* **AIM**:
Answer with one number: how many lines hold the string "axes".

* **SUPPLIED INFORMATION**:
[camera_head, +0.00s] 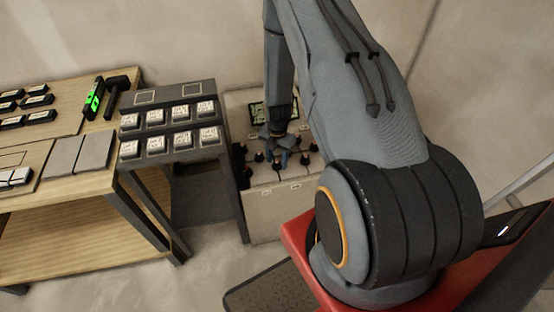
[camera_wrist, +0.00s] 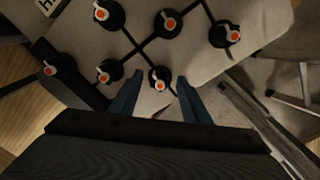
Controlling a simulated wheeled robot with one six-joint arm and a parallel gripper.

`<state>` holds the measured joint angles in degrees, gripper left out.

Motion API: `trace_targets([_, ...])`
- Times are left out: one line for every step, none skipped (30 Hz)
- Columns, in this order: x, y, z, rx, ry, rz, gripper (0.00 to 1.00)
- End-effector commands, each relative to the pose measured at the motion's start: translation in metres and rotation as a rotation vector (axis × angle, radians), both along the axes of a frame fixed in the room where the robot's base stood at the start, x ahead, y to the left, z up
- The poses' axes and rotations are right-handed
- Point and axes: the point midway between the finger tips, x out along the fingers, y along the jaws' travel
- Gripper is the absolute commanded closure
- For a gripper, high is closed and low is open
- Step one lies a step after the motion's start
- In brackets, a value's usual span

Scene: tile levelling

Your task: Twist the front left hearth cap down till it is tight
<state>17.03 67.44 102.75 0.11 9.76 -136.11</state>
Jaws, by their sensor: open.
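The hearth (camera_head: 268,209) is a pale block with several black caps on top, joined by dark grout-like lines. In the wrist view each cap has an orange centre and a pale pointer. One cap (camera_wrist: 158,85) lies just ahead of and between my gripper's blue fingertips (camera_wrist: 158,76); I cannot tell whether they touch it. Other caps lie further off, such as one at the left (camera_wrist: 109,71) and one at the right (camera_wrist: 224,34). My gripper (camera_head: 285,158) is open over the hearth in the head view. Which cap is the front left one is unclear, and my arm hides part of the hearth.
A dark rack (camera_head: 171,91) with several pale-topped blocks stands left of the hearth. A wooden bench (camera_head: 60,190) further left holds black pieces, grey tiles (camera_head: 94,151), a green-lit level (camera_head: 94,97) and a mallet (camera_head: 118,87). A small screen (camera_head: 257,114) sits behind my gripper.

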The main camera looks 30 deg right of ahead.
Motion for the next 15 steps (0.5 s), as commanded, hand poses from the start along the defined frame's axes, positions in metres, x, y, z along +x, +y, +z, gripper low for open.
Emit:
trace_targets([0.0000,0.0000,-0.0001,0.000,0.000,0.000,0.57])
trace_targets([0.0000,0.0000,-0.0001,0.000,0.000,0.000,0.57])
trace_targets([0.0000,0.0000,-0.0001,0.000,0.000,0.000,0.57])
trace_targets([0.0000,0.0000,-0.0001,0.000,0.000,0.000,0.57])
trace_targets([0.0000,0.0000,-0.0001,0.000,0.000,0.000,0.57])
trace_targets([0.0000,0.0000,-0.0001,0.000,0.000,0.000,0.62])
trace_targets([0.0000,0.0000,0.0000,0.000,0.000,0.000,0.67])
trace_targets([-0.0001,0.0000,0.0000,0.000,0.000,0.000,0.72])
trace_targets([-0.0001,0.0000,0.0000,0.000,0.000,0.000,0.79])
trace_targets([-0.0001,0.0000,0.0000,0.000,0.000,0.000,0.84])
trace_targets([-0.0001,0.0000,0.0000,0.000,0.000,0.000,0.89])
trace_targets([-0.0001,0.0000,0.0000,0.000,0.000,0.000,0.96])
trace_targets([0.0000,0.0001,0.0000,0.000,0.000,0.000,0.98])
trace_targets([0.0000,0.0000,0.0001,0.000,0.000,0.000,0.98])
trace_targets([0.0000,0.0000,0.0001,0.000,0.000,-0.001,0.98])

* **ANSWER FOR THIS EXERCISE**:
4